This chapter is from the book
This chapter is from the book
This chapter is from the book
2.2 Machine Learning Models
Machine learning models are programs or systems that learn from data in order to make predictions. They are built using machine learning algorithms that fit the model parameters to the observed data. The main components of a machine learning model include:
Data: The dataset used to train and evaluate the model. It is typically divided into three subsets:
– The training set is used to train the model.
– The validation set helps in tuning and validating the model’s performance.
– The test set provides an unbiased evaluation of the final model.
Learning algorithm: The method used to train the model. The choice of algorithm depends on the type of task (e.g., classification or regression) and the nature of the data. Learning algorithms are discussed in Section 2.2.1.
Model parameters: Parameters are the components of the model that are learned from the training data, e.g., the coefficients in a linear regression model (see Section 2.2.2).
Loss function: The loss function measures how well the model’s predictions match the actual data. The goal of training is to minimize this function. Loss functions are discussed in Section 2.2.3.
Learning process: This process involves using a learning algorithm to optimize the model parameters in order to best fit the training data, according to the chosen loss function.
Optimization techniques: Methods that are used to find the optimal parameters of the model by minimizing the loss function, such as gradient descent (see Section 2.2.4).
Hyperparameters: Unlike parameters, hyperparameters are not learned from the data. They are set prior to the learning process and control the model’s structure or learning behavior (see Section 2.2.5).
Evaluation metrics: Metrics that are used to assess the model’s performance after training (see Section 2.2.6).
)
Figure 2.3: Commonly used supervised machine learning algorithms. Starting from top-left and going clockwise: Logistic regression, k-nearest neighbors, neural networks, and decision trees.
2.2.1 Learning Algorithms
A wide range of supervised learning algorithms are available, each with its own strengths and weaknesses (see Figure 2.3). The most commonly used supervised learning algorithms are:
Linear regression (Chapter 4)
Logistic regression (Chapter 5)
K-nearest neighbors (Chapter 6)
Naive Bayes (Chapter 7)
Decision trees (Chapter 8)
Support vector machines (Chapter 11)
Neural networks (covered in Volume II)
Some of these algorithms can handle both regression and classification tasks, while others can handle only one type of problems (e.g., Naive Bayes can only handle classification problems).
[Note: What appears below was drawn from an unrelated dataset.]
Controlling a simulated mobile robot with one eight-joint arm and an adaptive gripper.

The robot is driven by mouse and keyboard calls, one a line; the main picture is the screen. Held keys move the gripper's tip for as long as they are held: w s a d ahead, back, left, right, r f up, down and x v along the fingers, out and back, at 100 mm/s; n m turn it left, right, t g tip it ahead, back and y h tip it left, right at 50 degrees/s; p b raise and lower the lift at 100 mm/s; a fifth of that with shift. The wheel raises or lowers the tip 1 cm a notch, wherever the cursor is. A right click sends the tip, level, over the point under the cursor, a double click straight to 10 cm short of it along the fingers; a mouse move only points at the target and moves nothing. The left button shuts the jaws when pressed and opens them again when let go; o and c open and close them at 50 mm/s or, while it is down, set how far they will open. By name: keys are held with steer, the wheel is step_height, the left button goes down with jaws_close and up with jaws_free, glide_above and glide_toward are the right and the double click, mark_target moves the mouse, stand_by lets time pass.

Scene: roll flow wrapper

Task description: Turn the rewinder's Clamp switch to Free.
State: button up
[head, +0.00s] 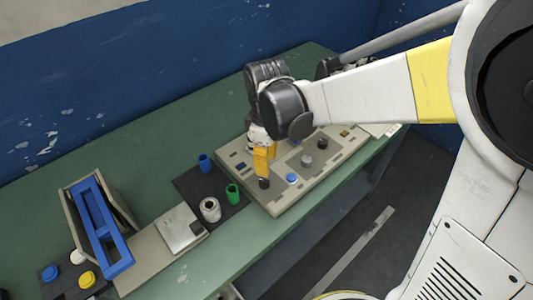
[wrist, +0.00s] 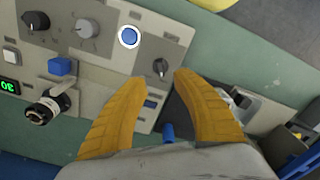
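The rewinder's control panel (head: 283,206) is a beige sloped box on the green table; it also shows in the wrist view (wrist: 112,66). A small dark rotary switch (wrist: 160,68) sits at its near corner, just ahead of my fingertips; in the head view it is the dark knob (head: 264,183) below them. Its label is too small to read, so I cannot confirm that it is the Clamp switch. My gripper (wrist: 155,82) has its two yellow fingers spread, with nothing between them. In the head view my gripper (head: 262,172) is above the panel's left part.
Next to the switch are a blue button (wrist: 129,37), a grey knob (wrist: 87,28) and a black knob (wrist: 36,20). A blue frame (head: 100,225) stands farther left.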

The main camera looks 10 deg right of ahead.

Ensemble methods (see Chapter 9), such as random forests and gradient boosting, combine together multiple algorithms to create more powerful models.
The no free lunch theorem [630] states that no single learning algorithm is the best for all problems. More specifically, any two learning algorithms perform equally well when their performance is averaged over all possible data distributions. This theorem underscores the importance of choosing algorithms that are well-suited to the specific characteristics of the problem at hand.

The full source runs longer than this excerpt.